DIRECTIONS
Your task is to write out only the lines running from the line with "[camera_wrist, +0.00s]" to the line with "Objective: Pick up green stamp", both ends kept, with no images.

## begin ITEMS

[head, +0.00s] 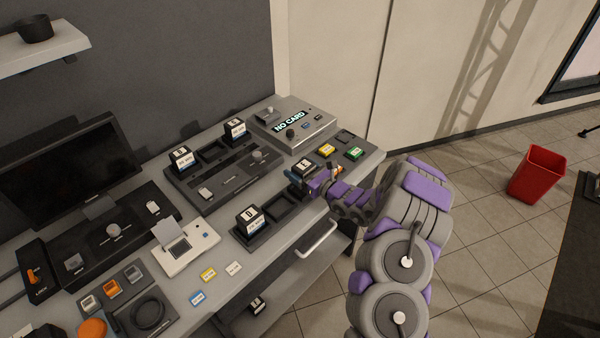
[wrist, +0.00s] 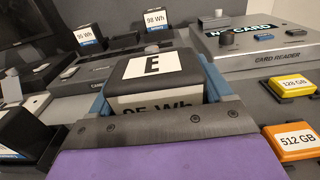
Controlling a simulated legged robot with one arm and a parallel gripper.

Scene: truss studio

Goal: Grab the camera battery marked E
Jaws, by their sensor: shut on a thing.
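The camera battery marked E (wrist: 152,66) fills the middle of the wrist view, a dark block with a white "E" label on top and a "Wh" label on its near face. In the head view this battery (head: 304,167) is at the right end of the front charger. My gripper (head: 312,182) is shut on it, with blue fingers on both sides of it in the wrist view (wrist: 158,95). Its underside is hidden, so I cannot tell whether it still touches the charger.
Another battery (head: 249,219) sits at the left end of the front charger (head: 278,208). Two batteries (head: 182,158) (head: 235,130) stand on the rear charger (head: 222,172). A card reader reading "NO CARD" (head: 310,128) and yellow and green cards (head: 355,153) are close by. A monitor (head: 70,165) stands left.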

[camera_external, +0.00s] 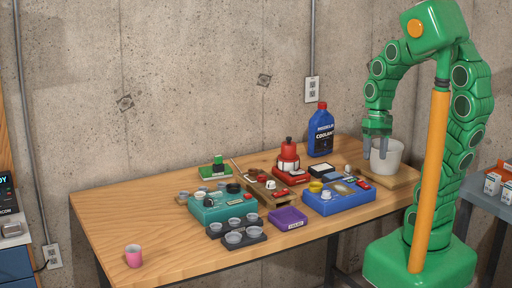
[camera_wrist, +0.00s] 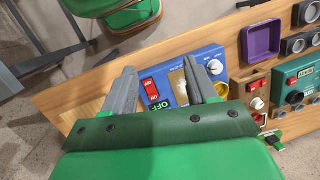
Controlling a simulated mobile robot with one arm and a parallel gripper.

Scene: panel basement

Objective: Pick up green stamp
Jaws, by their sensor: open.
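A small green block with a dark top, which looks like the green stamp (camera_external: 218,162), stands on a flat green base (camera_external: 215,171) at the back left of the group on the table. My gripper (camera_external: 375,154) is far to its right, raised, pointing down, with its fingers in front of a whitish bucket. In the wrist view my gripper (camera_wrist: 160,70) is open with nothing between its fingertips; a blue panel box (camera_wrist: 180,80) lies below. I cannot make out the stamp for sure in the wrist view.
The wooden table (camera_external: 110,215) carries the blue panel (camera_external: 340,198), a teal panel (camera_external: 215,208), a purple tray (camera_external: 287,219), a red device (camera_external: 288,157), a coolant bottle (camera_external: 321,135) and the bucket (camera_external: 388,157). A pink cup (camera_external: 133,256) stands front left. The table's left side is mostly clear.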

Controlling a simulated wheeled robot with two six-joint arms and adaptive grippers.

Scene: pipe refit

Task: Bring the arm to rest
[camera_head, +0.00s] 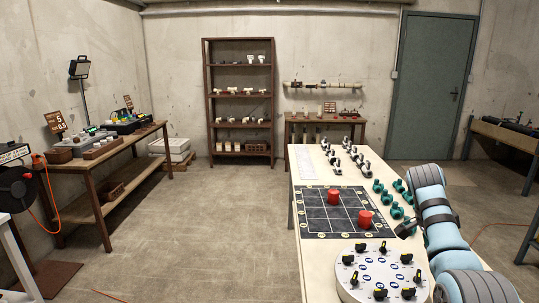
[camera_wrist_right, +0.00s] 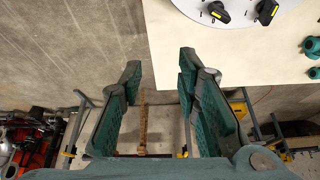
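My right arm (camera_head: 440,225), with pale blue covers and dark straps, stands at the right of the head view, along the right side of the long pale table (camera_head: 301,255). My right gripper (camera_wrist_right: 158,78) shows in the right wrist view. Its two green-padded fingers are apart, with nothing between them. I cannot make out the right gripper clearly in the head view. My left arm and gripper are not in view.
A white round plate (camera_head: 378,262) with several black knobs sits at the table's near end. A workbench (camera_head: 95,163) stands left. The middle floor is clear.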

## end ITEMS

OUTPUT OF THE TASK
[camera_wrist, +0.00s] 
Controlling a simulated mobile robot with one arm and a parallel gripper.

Scene: panel basement

Objective: Pick up green stamp

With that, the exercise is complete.